*Task requirements*: Filter this material down to the lines that hold "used", copying each one.

[Manipulation episode records]
════════════════════

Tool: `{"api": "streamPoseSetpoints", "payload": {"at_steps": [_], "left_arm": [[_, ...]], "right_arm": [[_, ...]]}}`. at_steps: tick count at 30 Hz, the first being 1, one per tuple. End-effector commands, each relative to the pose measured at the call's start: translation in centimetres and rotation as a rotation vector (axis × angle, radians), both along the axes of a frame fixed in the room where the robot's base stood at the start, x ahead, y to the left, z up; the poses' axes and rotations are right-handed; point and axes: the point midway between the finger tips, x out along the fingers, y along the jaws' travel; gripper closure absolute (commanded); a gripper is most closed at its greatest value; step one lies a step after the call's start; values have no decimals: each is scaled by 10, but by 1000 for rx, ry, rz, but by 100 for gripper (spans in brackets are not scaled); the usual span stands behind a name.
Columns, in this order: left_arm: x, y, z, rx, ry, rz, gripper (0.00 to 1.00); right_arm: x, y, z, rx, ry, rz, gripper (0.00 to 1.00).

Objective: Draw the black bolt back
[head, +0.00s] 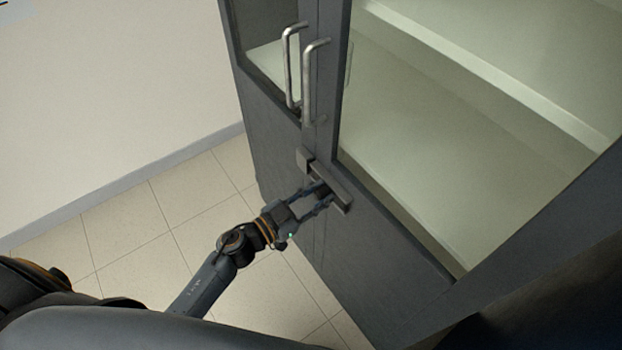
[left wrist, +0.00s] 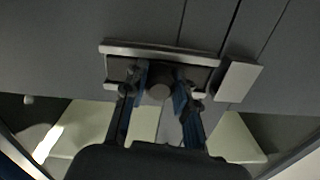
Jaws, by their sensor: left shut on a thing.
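The black bolt sits in a dark housing (head: 340,196) low on the dark grey cabinet's right door, below the handles. In the left wrist view the housing shows as a lighter rail (left wrist: 150,49) with a round dark knob (left wrist: 158,91) below it. A block-shaped keeper (head: 304,158) is on the left door beside the housing; it also shows in the left wrist view (left wrist: 238,81). My left gripper (head: 323,193) is at the bolt, its blue-edged fingers (left wrist: 160,92) shut on the knob from both sides. I cannot tell whether the bolt's end is inside the keeper.
Two metal bar handles, the left (head: 288,65) and the right (head: 308,80), stand out above the bolt. The cabinet doors have glass panes, with pale shelves (head: 450,120) behind the right one. Tiled floor (head: 130,220) is clear at left, by a plain wall.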

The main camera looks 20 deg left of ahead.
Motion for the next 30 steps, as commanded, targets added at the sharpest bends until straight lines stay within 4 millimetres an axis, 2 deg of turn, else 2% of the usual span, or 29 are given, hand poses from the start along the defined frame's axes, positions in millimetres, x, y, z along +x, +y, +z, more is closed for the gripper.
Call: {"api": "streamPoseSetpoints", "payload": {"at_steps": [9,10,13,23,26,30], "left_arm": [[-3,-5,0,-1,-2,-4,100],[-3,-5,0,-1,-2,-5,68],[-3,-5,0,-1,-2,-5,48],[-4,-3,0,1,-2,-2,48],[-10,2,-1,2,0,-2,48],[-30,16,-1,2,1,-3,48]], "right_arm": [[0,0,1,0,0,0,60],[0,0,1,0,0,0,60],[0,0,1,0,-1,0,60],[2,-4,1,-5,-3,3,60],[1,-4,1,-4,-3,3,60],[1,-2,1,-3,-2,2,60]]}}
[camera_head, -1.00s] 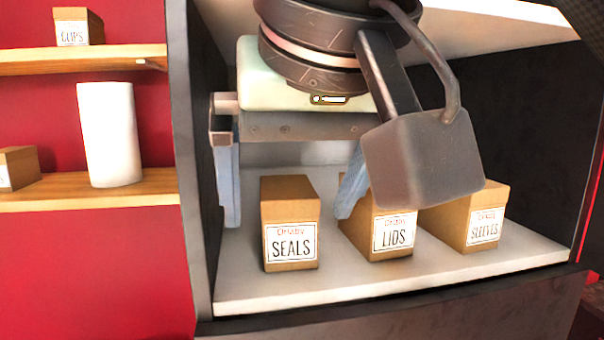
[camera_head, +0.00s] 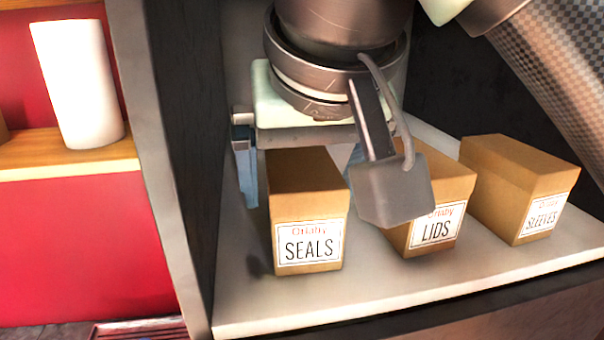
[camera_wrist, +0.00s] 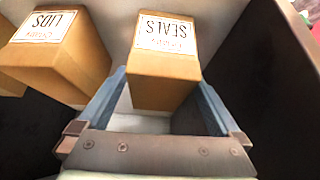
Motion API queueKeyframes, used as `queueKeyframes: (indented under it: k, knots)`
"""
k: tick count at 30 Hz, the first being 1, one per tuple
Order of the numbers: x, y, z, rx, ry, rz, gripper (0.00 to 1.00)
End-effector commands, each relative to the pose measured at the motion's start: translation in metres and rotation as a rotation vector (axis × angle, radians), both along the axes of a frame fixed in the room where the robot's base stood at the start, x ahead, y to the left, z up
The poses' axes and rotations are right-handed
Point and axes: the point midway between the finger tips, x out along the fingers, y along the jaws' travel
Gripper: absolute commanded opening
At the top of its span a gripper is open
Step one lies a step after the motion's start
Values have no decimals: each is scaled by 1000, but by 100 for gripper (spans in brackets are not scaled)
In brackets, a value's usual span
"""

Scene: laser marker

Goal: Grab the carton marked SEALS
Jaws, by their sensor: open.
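The carton marked SEALS (camera_head: 308,200) is a brown box with a white label, upright on the white shelf of the dark cabinet, leftmost of the cartons. It also shows in the wrist view (camera_wrist: 163,65), upside down, between and just ahead of my fingers. My gripper (camera_head: 305,180) is open behind the carton in the head view, one blue finger at its left and the other partly hidden at its right. In the wrist view my gripper (camera_wrist: 162,92) shows both blue fingers spread, with nothing held. I cannot tell whether a finger touches the carton.
The LIDS carton (camera_head: 437,230) stands just right of SEALS, partly hidden by my wrist. The SLEEVES carton (camera_head: 515,185) stands further right. The cabinet's dark left wall (camera_head: 175,150) is close on the left. Bare white shelf (camera_head: 400,290) lies in front. A white cylinder (camera_head: 78,85) stands on a wooden shelf outside.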

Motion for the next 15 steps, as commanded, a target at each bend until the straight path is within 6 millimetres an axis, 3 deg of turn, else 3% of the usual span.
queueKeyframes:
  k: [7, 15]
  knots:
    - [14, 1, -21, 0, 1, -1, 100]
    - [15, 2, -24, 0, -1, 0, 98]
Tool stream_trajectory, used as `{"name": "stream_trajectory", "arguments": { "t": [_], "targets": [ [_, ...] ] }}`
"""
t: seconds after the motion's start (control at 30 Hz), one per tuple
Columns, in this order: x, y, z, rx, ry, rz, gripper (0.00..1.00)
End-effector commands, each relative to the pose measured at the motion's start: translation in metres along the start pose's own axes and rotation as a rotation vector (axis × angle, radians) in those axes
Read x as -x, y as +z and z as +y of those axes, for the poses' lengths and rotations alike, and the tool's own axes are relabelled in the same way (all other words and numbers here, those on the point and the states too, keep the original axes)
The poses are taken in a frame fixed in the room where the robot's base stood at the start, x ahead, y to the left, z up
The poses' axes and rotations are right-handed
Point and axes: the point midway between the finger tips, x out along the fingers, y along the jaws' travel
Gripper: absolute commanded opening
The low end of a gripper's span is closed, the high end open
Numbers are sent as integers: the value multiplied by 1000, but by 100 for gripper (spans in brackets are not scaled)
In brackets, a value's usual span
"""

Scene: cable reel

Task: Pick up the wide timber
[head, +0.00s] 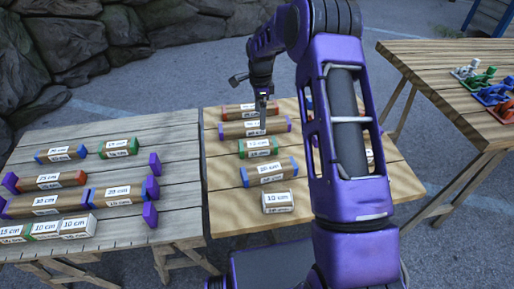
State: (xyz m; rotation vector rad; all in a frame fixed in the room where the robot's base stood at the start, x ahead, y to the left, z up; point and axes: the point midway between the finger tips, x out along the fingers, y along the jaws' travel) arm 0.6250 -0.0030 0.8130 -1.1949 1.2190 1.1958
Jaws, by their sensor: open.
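Several labelled timbers with coloured ends lie on the middle table. The far one (237,110) has red ends. The timber just nearer (235,130) has blue-purple ends and looks the longest there, but I cannot tell for sure which is the wide timber. Nearer still are a green-ended timber (258,148), a blue-ended timber (268,171) and a white-ended short block (278,201). My gripper (262,126) points down over the blue-purple-ended timber and hides part of it. It is open; contact cannot be made out.
The left table (165,190) holds several more labelled timbers, such as a long one (45,204), and purple end pieces (150,214). The right table (440,75) carries small coloured parts (490,90). My arm hides the middle table's right part. A stone wall stands behind.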

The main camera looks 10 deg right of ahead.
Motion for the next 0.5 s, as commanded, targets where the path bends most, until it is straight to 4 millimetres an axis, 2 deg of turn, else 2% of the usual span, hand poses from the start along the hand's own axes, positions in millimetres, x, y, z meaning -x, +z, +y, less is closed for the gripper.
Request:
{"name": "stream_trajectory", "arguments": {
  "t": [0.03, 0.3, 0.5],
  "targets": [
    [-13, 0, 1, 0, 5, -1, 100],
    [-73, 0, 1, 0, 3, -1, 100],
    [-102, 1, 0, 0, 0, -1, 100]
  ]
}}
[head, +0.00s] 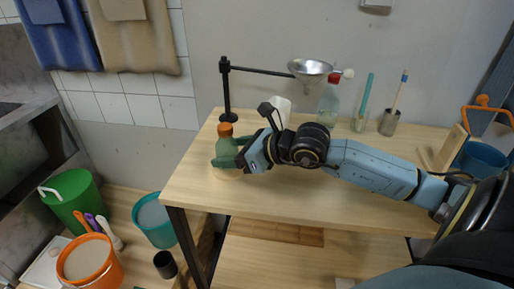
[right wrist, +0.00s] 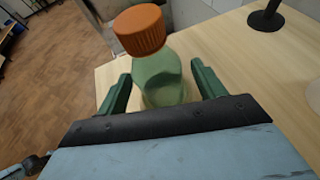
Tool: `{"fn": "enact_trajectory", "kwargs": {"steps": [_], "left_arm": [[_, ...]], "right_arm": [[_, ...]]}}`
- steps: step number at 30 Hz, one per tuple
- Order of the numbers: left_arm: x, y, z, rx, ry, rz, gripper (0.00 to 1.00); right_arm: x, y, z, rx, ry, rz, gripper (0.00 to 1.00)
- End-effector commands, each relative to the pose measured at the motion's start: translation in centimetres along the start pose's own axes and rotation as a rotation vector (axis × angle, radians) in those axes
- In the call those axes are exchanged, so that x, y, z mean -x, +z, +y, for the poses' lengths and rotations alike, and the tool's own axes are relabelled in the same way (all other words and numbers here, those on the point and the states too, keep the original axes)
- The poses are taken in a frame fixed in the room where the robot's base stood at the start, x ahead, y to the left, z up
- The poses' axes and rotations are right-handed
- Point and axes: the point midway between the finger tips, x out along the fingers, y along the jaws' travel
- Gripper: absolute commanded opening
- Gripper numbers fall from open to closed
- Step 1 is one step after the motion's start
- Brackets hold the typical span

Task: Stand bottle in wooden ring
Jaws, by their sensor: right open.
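A green see-through bottle with an orange cap (head: 226,129) stands upright near the left end of the wooden table. In the right wrist view the bottle (right wrist: 158,78) is between the two green fingers of my right gripper (right wrist: 163,88), with a gap on either side. The right gripper (head: 228,157) is open around the bottle in the head view. A pale wooden rim, likely the ring (head: 228,175), shows at the bottle's foot; the fingers hide most of it. Whether the bottle sits fully inside it I cannot tell. My left gripper is out of view.
A black stand (head: 227,92) holds a metal funnel (head: 310,68) behind my right arm. Buckets, including an orange one (head: 88,262), stand lower left. The table's front is clear.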

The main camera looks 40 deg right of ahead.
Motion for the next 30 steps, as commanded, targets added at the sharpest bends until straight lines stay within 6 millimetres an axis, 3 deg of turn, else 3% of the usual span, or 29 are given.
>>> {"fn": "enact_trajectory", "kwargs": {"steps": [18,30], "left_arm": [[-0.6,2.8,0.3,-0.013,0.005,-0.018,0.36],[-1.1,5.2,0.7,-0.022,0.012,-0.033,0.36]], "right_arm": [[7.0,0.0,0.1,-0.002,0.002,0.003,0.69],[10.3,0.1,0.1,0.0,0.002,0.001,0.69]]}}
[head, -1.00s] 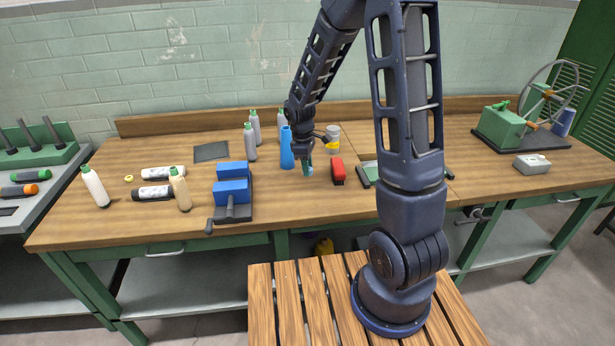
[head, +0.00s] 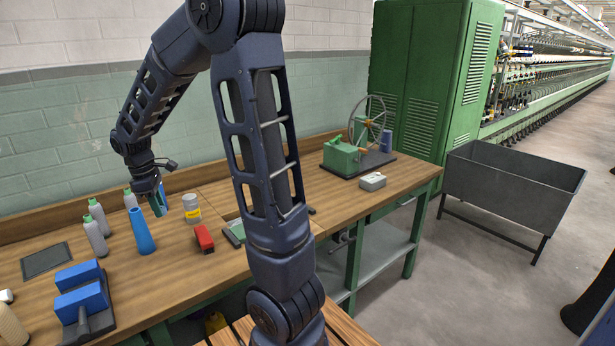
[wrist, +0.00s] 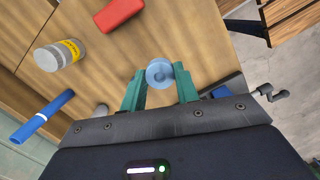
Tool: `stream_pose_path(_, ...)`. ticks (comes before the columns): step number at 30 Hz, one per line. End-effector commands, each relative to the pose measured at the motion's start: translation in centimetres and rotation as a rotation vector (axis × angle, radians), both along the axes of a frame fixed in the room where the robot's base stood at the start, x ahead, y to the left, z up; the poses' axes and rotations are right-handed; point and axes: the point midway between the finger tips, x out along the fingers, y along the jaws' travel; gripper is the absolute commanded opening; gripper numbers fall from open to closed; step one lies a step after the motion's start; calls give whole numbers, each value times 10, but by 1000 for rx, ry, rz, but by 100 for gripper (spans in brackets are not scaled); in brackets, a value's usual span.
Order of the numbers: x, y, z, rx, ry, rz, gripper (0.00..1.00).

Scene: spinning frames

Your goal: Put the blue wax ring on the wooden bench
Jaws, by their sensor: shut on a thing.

════════════════════

*Exercise result*:
Motion API queueKeyframes, used as `queueKeyframes: (indented under it: k, knots)`
Tool stream_trajectory, used as `{"name": "stream_trajectory", "arguments": { "t": [_], "targets": [ [_, ...] ] }}`

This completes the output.